If you model a person as part of a group, then you challenge their free will to deviate from the past pattern of action of the people in that group. You bind their future to the past of others. And even if you model the person as a unique individual, then you do the same thing, just according to their own past rather than the past of others.

Thus, any attempt at scientific description of the regularity in human action or the human mind is easily taken as suffocating to free will, i.e. binding of the future of action to the past.

Science as purely descriptive

The scientific or rational approach is one of pure description—insofar as that ideal is even possible—with any prescriptions being included only when laid bare as the descriptions that they must ultimately be. For example, when thinking scientifically or rationally it’s perfectly reasonable to give an argument of the following logical form: “X causes Y. You want Y. Therefore, you should also want X.” Whether X actually causes Y, and whether you actually want Y, are separate questions; they’re questions that can be debated. What’s important to emphasize here is simply that science doesn’t hide value judgments but puts them out in the open for all to see. You can describe a person’s value judgments, and in some cases you may even be able to tell them something about their value judgments that they’re not already consciously aware of. But science always does its best to untangle judgments of value from beliefs in cause and effect. The ideal of science is to offer propositions only in an ultimately purely descriptive way, whether or not any prescriptions are in turn logically implied.

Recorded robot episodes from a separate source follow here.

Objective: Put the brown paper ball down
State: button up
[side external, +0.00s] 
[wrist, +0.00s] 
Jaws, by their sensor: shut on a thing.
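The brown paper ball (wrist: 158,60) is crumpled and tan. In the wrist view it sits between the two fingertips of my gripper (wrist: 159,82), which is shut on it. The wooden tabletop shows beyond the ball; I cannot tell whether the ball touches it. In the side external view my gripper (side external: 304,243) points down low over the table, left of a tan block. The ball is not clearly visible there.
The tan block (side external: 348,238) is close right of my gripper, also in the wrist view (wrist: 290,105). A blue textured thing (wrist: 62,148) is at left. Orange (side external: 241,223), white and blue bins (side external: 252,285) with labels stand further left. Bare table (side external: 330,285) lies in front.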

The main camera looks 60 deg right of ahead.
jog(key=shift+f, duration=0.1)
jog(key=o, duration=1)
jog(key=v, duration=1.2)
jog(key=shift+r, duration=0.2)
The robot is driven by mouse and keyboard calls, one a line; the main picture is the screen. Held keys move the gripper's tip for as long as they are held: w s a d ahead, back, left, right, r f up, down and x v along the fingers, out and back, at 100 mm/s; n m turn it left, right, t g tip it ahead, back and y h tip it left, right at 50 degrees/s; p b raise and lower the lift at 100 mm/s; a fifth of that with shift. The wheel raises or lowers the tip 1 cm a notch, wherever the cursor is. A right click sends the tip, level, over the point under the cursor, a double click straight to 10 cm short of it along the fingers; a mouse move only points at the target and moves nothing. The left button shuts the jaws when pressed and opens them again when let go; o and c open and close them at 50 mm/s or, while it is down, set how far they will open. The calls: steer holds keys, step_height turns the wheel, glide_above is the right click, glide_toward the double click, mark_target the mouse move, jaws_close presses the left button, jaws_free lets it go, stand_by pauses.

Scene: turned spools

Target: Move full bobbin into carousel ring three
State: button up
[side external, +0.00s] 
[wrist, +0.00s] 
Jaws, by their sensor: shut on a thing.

That is, scientific propositions are always perspective-neutral in their formulation, though it’s of course possible for each person to plug in their own value judgments and then in effect get advice on what to do.

To be clear: It’s not that the scientific approach doesn’t let you tell people what they should do. It’s just that the scientific approach lays bare the logical steps of the argument; it untangles value from belief. It doesn’t preach: “Do X, for X is right and good.” Instead, it says (much more nihilistically than any preacher would): “If you want Y, then you should do X.” Science is a tool, and like any other tool it’s itself agnostic about what people use it for. More concretely, science is analogous to a knife in that, e.g., a chef can use a knife to cut an onion, yes, but a mugger can also use that same knife for a much different purpose.